20. And on the same point the cases Fraser v. Burgess 13 Moo. P.C. 314 (346) and Batten v. Wedgwood Goal and Iron Co. 28 Ch. Div. 317 (324) may be referred to.
21. On this principle it follows that the Court will not compel a Receiver, who has been discharged, to make over the property in his possession, until his lien has been satisfied or provided for by a sufficient indemnity.
22. The Order I make on this application is:
1. That the order of Her Majesty in Council of 11th May 1895 be received and filed.
2. That the Receiver do proceed to pass his final accounts and on satisfaction of what maybe due to him, and, on being sufficiently indemnified as to any engagements properly entered into by him during his management of the estate, he do make over possession to the Administrator-General.

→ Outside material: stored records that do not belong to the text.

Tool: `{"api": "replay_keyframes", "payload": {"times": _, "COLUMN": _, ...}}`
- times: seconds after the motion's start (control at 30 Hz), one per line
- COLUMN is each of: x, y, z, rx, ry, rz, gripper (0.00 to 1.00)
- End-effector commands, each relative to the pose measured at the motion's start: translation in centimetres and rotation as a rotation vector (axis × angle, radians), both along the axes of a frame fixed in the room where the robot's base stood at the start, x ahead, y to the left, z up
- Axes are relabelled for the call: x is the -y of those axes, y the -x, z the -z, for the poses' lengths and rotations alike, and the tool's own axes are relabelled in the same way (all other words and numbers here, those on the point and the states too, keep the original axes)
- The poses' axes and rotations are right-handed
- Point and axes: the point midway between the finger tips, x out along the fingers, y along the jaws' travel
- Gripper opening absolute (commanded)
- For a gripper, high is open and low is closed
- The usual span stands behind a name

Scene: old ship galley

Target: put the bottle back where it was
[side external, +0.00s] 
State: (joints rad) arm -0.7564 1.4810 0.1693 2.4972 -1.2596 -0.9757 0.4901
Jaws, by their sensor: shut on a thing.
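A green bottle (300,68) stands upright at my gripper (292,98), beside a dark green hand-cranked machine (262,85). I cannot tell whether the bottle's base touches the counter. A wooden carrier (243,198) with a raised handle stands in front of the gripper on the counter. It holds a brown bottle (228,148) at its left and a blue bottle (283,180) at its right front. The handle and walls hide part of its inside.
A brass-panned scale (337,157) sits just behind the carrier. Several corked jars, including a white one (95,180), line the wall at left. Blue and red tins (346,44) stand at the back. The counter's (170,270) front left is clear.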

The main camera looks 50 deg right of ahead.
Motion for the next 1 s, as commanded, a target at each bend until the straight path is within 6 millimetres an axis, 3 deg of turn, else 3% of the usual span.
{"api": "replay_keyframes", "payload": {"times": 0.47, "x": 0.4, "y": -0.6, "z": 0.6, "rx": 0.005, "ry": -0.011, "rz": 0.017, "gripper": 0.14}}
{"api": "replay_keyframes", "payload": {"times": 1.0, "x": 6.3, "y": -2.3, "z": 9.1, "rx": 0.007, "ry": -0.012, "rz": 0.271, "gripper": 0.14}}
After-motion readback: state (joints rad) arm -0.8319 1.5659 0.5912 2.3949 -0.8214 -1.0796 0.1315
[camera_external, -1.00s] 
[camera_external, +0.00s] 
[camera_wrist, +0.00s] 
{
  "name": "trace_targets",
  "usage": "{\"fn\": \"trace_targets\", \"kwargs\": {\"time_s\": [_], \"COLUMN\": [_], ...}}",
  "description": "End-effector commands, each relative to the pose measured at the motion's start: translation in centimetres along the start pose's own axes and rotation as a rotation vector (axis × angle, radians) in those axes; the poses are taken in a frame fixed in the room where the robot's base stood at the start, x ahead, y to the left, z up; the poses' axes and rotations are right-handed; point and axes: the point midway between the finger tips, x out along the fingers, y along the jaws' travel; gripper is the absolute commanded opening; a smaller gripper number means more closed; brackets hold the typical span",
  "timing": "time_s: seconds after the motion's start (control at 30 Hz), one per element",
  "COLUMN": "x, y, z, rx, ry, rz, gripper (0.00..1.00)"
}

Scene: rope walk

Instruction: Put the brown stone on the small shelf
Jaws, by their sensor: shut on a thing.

3. That the costs of the Administrator-General, of the Receiver and of the plaintiff in the present application be paid out of the estate by the Receiver, and that such costs be taxed as between attorney and client. If however possession of the estate is made over to the Administrator-General before the costs are paid, then the Administrator-General will pay the costs. I can make no order at present on Mr. Woodroffe’s application on behalf of the executor-defendants. They may however have liberty to make such application on a future occasion as they may be advised.